▶ GIVEN INSTRUCTION
A precise retyping is required of every line from the one containing "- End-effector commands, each" down to the one containing "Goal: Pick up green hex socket", both included, and of no other line.

▶ MATERIAL

=-=-=

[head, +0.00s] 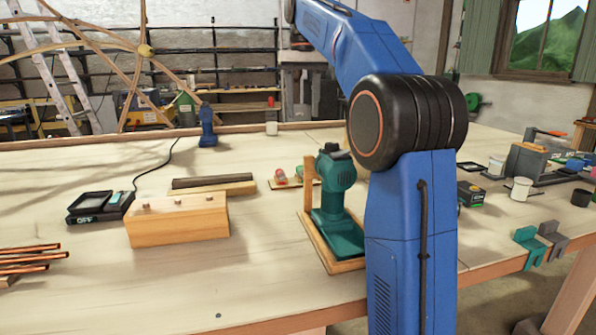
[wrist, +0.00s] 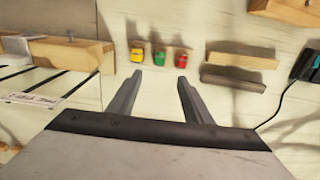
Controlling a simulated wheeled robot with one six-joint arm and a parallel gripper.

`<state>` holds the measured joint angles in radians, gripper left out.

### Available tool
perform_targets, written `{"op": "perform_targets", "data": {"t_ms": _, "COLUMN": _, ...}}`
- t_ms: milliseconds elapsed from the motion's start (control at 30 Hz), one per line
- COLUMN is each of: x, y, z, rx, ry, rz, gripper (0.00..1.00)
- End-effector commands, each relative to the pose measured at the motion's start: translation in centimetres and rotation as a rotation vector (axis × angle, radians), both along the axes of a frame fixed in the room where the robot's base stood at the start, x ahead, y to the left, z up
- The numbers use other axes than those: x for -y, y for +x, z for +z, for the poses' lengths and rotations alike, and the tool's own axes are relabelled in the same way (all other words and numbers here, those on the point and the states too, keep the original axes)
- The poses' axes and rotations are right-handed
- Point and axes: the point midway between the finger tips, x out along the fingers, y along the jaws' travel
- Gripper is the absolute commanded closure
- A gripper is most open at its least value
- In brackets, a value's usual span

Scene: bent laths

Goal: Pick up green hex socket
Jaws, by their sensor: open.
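In the wrist view the green hex socket (wrist: 160,57) is a small green piece in the middle of a row of three. A yellow piece (wrist: 137,54) is on its left and a red piece (wrist: 181,58) on its right. My gripper (wrist: 159,76) is open and empty, its two fingers pointing toward the row, apart from the pieces. The green piece lies in line with the gap between the fingertips. In the head view my blue arm covers part of the bench and my gripper does not show. I cannot clearly make out the green piece there.
A wooden block (head: 178,218), dark and light laths (head: 212,183), a scale (head: 100,206) and a green tool on a wooden stand (head: 337,215) are on the bench. In the wrist view a wooden piece (wrist: 72,52) is at left and laths (wrist: 238,68) at right.

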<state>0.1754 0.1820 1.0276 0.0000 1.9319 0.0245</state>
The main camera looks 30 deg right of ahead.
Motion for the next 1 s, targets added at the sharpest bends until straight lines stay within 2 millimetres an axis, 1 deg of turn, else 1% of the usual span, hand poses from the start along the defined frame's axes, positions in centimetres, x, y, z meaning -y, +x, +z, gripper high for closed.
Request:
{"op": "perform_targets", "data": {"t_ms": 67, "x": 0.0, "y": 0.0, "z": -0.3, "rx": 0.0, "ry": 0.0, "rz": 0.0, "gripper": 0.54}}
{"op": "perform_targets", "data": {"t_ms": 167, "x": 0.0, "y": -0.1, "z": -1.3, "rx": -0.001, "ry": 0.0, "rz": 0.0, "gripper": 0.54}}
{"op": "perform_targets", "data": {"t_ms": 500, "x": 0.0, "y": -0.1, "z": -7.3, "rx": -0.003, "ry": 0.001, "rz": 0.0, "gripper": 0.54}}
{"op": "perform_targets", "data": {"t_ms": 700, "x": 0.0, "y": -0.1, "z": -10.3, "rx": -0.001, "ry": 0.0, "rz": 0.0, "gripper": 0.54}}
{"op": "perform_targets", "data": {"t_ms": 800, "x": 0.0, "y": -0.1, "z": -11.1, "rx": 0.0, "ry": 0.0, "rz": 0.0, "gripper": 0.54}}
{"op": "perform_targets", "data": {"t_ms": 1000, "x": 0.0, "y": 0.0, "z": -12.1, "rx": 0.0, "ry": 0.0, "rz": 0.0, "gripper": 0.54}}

=-=-=

▶ ANSWER TO THE EXERCISE
- End-effector commands, each relative to the pose measured at the motion's start: translation in centimetres and rotation as a rotation vector (axis × angle, radians), both along the axes of a frame fixed in the room where the robot's base stood at the start, x ahead, y to the left, z up
- The numbers use other axes than those: x for -y, y for +x, z for +z, for the poses' lengths and rotations alike, and the tool's own axes are relabelled in the same way (all other words and numbers here, those on the point and the states too, keep the original axes)
- The poses' axes and rotations are right-handed
- Point and axes: the point midway between the finger tips, x out along the fingers, y along the jaws' travel
- Gripper is the absolute commanded closure
- A gripper is most open at its least value
- In brackets, a value's usual span

Scene: bent laths

Goal: Pick up green hex socket

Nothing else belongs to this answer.